Exercise requirements:
Pick every line with "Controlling" from the material below.
** Begin **
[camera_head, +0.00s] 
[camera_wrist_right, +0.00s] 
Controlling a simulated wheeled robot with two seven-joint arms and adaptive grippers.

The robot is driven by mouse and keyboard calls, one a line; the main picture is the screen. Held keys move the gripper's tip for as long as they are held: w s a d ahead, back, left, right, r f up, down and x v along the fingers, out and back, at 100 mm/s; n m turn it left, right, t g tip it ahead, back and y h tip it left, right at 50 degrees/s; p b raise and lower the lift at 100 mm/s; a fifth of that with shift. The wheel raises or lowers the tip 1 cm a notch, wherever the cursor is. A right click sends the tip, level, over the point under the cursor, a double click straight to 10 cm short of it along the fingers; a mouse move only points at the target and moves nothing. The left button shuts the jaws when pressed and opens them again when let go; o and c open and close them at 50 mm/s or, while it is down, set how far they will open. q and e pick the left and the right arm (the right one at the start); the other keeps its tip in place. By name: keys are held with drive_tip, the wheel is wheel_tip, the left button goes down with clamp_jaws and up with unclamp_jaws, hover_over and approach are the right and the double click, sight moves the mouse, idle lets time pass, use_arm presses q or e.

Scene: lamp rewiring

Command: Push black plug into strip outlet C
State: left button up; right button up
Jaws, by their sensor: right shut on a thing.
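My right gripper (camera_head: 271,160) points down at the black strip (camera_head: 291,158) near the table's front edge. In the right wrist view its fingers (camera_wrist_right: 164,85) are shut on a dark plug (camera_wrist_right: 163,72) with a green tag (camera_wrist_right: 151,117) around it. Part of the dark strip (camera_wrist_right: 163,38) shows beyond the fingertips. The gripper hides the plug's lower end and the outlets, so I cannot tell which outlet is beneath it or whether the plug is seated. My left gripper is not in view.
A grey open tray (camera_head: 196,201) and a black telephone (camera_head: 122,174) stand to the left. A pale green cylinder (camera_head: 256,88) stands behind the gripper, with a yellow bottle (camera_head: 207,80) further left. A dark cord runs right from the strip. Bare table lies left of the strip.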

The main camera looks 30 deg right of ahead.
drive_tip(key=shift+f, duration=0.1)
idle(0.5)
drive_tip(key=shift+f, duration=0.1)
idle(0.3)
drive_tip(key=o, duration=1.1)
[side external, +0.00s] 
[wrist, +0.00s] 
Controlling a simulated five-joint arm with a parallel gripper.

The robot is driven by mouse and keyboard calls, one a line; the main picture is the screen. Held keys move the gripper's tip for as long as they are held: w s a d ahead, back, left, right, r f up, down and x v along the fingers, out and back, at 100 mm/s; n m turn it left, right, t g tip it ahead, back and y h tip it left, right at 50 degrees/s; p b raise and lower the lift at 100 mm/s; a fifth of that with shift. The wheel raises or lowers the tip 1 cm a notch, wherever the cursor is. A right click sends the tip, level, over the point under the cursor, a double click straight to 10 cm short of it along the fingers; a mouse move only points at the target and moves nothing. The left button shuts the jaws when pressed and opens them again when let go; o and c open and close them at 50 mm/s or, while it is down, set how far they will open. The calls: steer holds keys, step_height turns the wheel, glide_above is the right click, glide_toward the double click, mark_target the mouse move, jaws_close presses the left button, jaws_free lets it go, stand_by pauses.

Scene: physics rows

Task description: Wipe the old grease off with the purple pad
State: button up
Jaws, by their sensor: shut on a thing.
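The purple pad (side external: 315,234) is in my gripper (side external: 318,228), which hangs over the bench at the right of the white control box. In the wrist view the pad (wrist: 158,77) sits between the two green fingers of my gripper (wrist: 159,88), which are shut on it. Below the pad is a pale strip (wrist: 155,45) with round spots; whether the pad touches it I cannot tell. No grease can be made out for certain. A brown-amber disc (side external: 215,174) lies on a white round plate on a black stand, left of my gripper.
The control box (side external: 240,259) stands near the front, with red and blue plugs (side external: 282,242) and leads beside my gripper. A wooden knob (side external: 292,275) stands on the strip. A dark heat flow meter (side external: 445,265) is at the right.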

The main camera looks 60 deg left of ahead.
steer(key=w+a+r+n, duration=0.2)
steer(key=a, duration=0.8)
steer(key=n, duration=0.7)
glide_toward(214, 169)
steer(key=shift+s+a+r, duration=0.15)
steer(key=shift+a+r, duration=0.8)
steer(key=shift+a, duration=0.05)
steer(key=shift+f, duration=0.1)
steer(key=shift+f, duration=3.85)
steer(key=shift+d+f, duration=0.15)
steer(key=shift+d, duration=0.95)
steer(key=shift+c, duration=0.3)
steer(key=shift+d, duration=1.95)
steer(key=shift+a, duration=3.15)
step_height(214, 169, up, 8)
** End **
Solution to this task:
Controlling a simulated wheeled robot with two seven-joint arms and adaptive grippers.
Controlling a simulated five-joint arm with a parallel gripper.

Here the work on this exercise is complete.